April 29, 2013
Fear Of Missing Out More Prevalent Due To Internet, Social Media
Alan McStravick for redOrbit.com - Your Universe Online
If you´ve ever been faced with having to decide between two options, chances are you have experienced what is simply and psychologically referred to as the “Fear of Missing Out” (FoMO). This phenomenon, according to researchers from the University of Essex, has become more prevalent with the ever-present nature of the Internet in our day-to-day lives. And for the first time, the ability to accurately measure FoMO has been devised.FoMO is generally understood as a concern people have that others may be having more fun and rewarding experiences than they are. With the rise of websites like Facebook and Twitter and their easy accessibility on our tablets and phones, individuals are able to keep current on their friends movements like never before. This ability has led to the hidden curse of FoMO.
The Essex research team, with colleagues from the University of California and the University of Rochester, will be publishing their findings in the July issue of the journal Computers in Human Behavior.
The researchers claim theirs is the first study to examine this phenomenon in depth. As FoMO really only came to light in the last 3 years, with respect to the pervasive nature of the Internet in our daily lives, the team focused their research on a subject group of individuals under age 30.
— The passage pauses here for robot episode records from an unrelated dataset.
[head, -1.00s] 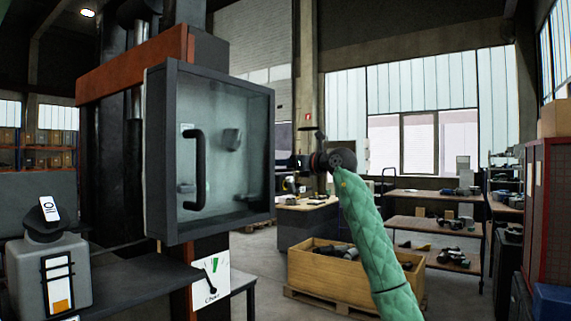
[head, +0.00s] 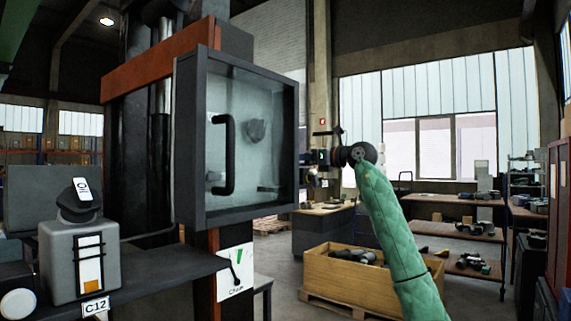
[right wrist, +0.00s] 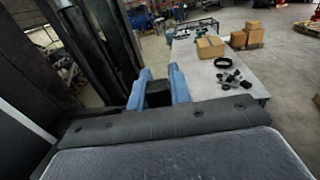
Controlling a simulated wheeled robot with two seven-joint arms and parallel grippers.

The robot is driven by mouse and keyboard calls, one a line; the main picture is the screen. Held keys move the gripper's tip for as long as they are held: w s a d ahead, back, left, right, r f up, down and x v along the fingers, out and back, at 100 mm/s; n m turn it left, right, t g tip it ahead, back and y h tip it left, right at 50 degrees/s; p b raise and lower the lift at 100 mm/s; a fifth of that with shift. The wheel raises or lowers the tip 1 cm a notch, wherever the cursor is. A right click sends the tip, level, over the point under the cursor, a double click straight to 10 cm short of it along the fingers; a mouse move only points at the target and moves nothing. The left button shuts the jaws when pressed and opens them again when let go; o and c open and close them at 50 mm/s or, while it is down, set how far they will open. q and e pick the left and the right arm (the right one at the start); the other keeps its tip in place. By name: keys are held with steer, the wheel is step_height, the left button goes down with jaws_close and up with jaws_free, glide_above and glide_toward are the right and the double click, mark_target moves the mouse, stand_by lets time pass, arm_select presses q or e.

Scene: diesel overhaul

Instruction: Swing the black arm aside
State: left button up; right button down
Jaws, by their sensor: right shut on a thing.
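A black-framed guard box (head: 235,140) with a clear pane and a black bar handle (head: 226,155) stands out from the press at left of centre in the head view. My right arm comes up in a green sleeve. My right gripper (head: 312,160) is beside the guard's right edge, its fingers small and partly hidden there. In the right wrist view my right gripper's blue fingers (right wrist: 159,92) are shut on a dark block (right wrist: 158,96) just beyond the black frame edge (right wrist: 170,126). I cannot tell whether this block is part of the black arm. My left gripper is not in view.
A grey unit (head: 72,262) sits on the dark bench at left, near a gauge sign (head: 235,272). A wooden crate (head: 365,282) stands on a pallet below my right arm. Tables with parts are behind. A grey table (right wrist: 225,75) with boxes shows in the right wrist view.

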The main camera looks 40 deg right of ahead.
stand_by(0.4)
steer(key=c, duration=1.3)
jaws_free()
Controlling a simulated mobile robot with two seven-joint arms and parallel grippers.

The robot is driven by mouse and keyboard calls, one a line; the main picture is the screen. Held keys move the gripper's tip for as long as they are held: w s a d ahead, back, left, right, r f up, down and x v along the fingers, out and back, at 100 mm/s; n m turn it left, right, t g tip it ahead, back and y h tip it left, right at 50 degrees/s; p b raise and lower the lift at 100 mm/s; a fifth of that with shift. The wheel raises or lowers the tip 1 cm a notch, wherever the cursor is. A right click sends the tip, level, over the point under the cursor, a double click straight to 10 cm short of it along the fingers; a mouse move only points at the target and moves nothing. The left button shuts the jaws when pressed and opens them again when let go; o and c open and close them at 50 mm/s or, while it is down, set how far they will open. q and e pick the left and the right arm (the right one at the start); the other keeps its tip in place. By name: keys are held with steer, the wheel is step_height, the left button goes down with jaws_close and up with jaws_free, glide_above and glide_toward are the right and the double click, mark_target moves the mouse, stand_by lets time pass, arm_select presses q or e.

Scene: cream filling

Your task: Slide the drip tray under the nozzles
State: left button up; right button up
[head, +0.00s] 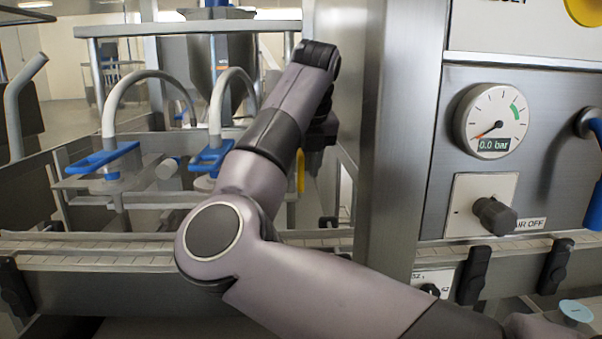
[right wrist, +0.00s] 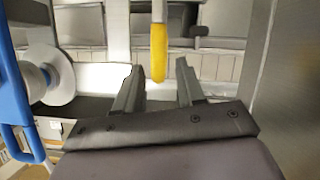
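A yellow grip on a metal rod shows in the right wrist view (right wrist: 158,52) and, in the head view, as a yellow strip (head: 300,170) beside my right arm. Whether it belongs to the drip tray I cannot tell; the tray itself is not clearly made out. My right gripper (right wrist: 159,84) is open, with the yellow grip's lower end between the lines of its fingers and a gap on each side. In the head view it is mostly hidden behind my dark wrist. Two curved hoses (head: 217,105) lead down to blue-handled fittings (head: 103,158), likely the nozzles. My left gripper is not in view.
A conveyor (head: 90,250) runs across the front. A steel post (head: 400,130) stands just right of my right arm, with a gauge panel (head: 491,121) beyond. In the right wrist view, a white roller (right wrist: 48,74) and a blue bar (right wrist: 14,90) are at left.

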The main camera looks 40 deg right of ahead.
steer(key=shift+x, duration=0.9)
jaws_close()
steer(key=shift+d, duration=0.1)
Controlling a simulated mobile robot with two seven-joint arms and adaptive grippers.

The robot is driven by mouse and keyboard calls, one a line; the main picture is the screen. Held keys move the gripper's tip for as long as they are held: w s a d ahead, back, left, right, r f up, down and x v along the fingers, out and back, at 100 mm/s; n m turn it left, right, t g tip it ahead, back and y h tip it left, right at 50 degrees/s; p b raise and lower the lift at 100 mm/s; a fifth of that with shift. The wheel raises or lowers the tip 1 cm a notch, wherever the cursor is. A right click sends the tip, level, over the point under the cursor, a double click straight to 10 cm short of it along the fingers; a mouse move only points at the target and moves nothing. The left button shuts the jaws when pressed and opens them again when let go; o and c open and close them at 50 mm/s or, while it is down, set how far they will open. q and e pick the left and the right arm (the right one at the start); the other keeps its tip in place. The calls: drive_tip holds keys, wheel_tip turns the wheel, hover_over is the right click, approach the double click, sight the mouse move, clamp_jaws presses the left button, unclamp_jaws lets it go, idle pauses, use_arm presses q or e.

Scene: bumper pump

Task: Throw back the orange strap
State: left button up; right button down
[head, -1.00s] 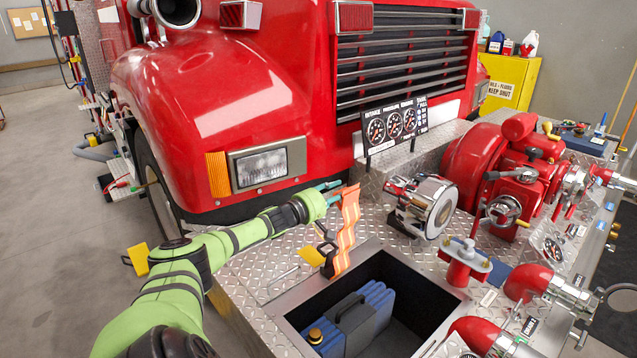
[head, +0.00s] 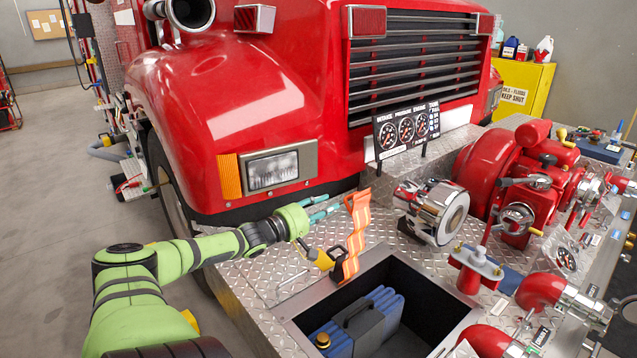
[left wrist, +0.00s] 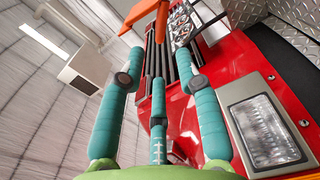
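The orange strap (head: 356,238), with pale stripes, stands up in a wavy shape from a black and yellow buckle (head: 330,260) at the left rim of the open well. My left gripper (head: 330,207) is just left of the strap's upper part, its teal fingers pointing towards it. In the left wrist view the fingers of my left gripper (left wrist: 159,60) are spread with nothing between them. An orange piece, apparently the strap (left wrist: 148,12), shows beyond the fingertips at the top. My right gripper is out of view.
A chrome siren (head: 434,210) stands right of the strap, below a gauge panel (head: 407,128). The red truck hood (head: 225,100) rises behind my left arm. Red pump parts (head: 500,180) crowd the right.

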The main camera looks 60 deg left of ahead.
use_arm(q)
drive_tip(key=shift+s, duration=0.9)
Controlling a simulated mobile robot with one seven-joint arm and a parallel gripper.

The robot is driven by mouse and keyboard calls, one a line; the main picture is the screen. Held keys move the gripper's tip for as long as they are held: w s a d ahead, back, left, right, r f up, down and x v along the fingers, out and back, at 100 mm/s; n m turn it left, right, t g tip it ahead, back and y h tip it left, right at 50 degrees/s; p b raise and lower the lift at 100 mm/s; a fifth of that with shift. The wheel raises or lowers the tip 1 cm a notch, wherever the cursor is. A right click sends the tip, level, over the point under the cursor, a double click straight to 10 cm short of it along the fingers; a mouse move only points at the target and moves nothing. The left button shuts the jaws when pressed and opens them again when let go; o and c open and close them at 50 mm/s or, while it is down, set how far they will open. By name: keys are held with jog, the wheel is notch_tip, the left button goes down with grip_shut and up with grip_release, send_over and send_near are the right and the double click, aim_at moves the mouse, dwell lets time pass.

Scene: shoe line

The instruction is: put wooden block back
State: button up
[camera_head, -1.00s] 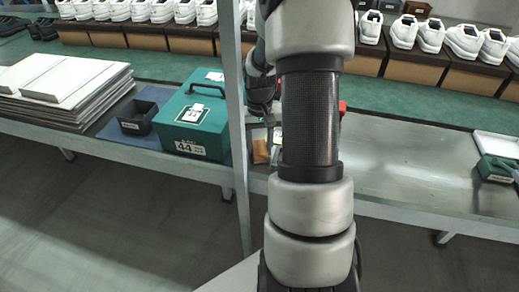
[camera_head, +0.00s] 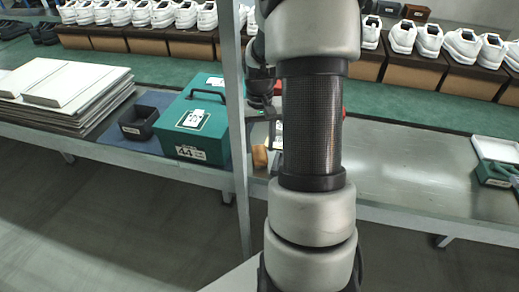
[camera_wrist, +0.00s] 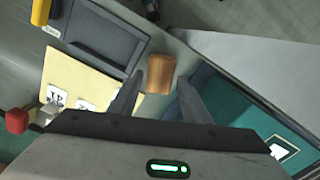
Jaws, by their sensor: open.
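The wooden block (camera_wrist: 159,74) is a small orange-brown piece on the grey bench. In the wrist view it lies between and just beyond the fingertips of my gripper (camera_wrist: 160,82), which is open. I cannot tell whether either finger touches it. In the head view the block (camera_head: 260,156) stands on the bench near the front edge, right of the upright post. My gripper is mostly hidden behind my arm and the post in the head view.
A green box labelled 44 (camera_head: 196,118) and a small dark tray (camera_head: 138,122) stand left of the post (camera_head: 236,110). The wrist view shows a dark grey tray (camera_wrist: 105,36) and a cream card (camera_wrist: 75,82) beside the block. The bench right of my arm is mostly clear (camera_head: 415,165).

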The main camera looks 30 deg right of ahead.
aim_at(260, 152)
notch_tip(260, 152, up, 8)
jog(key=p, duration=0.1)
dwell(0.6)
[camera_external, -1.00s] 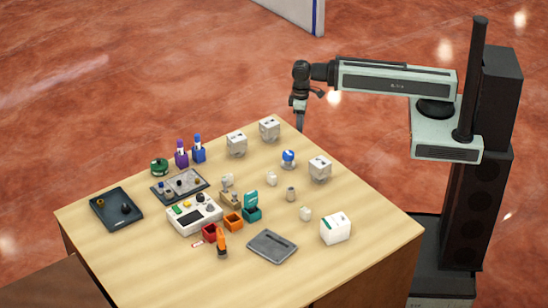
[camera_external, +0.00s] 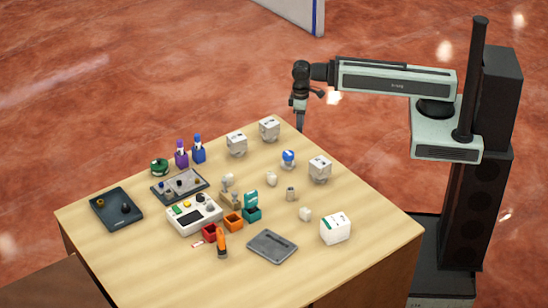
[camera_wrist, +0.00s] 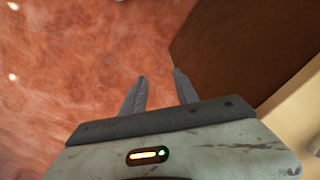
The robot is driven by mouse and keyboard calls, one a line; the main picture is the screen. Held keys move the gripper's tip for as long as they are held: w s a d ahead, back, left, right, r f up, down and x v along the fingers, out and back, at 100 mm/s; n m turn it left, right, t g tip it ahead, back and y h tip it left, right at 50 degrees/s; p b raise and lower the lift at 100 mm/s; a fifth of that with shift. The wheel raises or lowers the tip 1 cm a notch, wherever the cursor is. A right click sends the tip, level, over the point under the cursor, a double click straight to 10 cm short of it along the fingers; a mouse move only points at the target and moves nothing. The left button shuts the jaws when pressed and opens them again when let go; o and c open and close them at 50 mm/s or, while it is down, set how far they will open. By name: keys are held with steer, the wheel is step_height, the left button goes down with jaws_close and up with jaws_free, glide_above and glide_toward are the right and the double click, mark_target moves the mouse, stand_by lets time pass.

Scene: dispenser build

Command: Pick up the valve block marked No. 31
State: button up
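Three pale grey-white blocks with dark marks on top stand toward the back and right of the table: one (camera_external: 236,144), one at the far corner (camera_external: 269,130) and one nearer the right edge (camera_external: 319,169). They look like valve blocks, but their markings are too small to read, so I cannot tell which is No. 31. My gripper (camera_external: 300,125) hangs downward beside the table's far right edge, apart from the blocks. In the wrist view my gripper (camera_wrist: 159,76) is open, with nothing between its two grey fingers. No block shows in the wrist view.
The table (camera_external: 130,260) also holds a white box (camera_external: 335,230), a grey tray (camera_external: 272,246), a blue-topped part (camera_external: 288,158), small bins and bottles. The wrist view shows red floor and the table's brown side (camera_wrist: 235,45). The front of the table is clear.

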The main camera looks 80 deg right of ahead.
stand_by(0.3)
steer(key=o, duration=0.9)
Lead researcher and psychologist Dr. Andy Przybylski claims one of the main issues regarding individuals with a high level of FoMO is that they may choose to become so involved in monitoring their social network friends´ activities that they will often ignore what they are actually enjoying themselves.
“I find Facebook rewarding to use, but how we are using social media is changing,” claimed Przybylski in a statement. “It is no longer something we have to sit at a computer and log into as we have access all the time on our phones. It is easier to get into the rhythm of other people´s lives than ever before as we get alerts and texts."
“We have to learn new skills to control our usage and enjoy social media in moderation. Until we do, it creates a double-edged sword aspect to social media,” he said.
The international collaborative research team was able to devise a way of measuring an individual´s level of FoMO. They have even put a version of their test online that compares your own level of FoMO to those involved in the study. To test your own level, go to ratemyfomo.com.
Study subjects who were more affected than others typically saw their use of social media as being an important tool making them more dependent on social media as part of their social development.
Przybylksi pointed out that social factors are important indicators. If an individual´s “psychological needs were deprived” they were more likely to seek out social media. Additionally, FoMO was able, in those individuals, to bridge this deprivation gap. This offered a viable explanation for why certain people use social media more than others.
The researchers point out their findings show people who exhibit a high level of FoMO are typically more likely to give in to the temptation of both checking and composing text messages and e-mails while driving. Additionally, they will allow social media to distract them from important daily tasks like university lectures. Overall, these individuals present more mixed feelings with regard to their social media use.
As this is just the first such study to have been conducted, the research team hopes further study will be conducted into the phenomenon of the fear of missing out and how it affects an individual´s general well-being.